Turtle Egg Hunters Become Turtle Protectors in Cambodia

An entire community—from former poachers to religious leaders—has teamed up to save the endangered southern river terrapin.
Buddhist monks blessed 21 endangered southern river terrapins before they were released to their native river. (Photo: Courtesy Allan Michaud/WCS)
Jul 15, 2015· 2 MIN READ
Emily J. Gertz is an associate editor for environment and wildlife at TakePart.

A freshwater turtle that was once all but extinct has a new lease on survival.

On Monday, 21 captive-raised southern river terrapins slipped into their native habitat: the gray-green waters of the Sre Ambel River system in southwest Cambodia.

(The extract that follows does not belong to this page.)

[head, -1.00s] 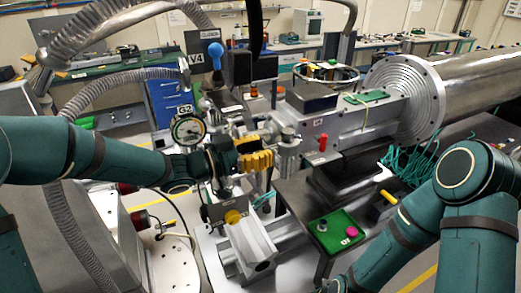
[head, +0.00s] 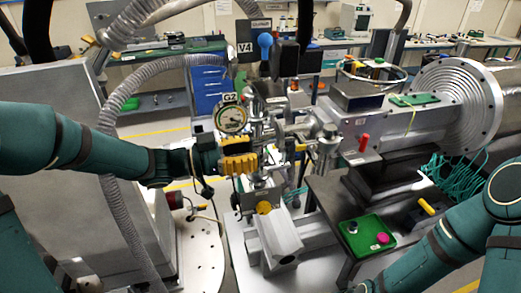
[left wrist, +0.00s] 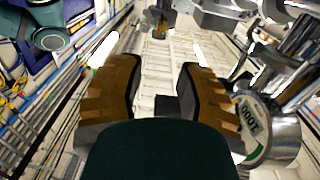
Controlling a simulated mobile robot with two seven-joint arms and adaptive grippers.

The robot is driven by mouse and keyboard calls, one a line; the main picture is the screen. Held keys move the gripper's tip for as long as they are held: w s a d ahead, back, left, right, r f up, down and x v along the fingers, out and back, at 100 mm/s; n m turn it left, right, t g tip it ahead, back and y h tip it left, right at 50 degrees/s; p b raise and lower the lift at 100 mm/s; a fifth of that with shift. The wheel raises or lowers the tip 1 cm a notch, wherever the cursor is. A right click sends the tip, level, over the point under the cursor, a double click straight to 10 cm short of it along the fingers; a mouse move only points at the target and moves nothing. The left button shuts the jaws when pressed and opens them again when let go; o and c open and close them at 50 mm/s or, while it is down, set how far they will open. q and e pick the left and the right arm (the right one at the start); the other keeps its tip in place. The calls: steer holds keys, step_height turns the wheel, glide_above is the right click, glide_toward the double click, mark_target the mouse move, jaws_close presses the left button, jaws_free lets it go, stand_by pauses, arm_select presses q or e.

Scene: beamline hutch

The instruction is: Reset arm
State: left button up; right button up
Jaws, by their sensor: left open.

The release was made shortly after more than 150 villagers, government officials, conservation workers, and monks held “a traditional ceremony in a nearby village to bestow blessings on the terrapins for their survival and reproduction,” according to a statement from the Wildlife Conservation Society.

These were the first turtles to be released as part of an ambitious international collaboration to save the species from extinction, said Brian Horne, WCS coordinator of freshwater turtle and tortoise programs. Horne has made upwards of 20 trips to Cambodia in the past five years to advise the program.

The project pays former egg collectors to monitor and protect turtle nests instead while a facility in the town of Sre Ambel raises turtle hatchings in captivity. There, the the vulnerable baby turtles can grow toward adulthood safe from hungry birds, lizards, and other predators, as well as entangling fishing nets and lines.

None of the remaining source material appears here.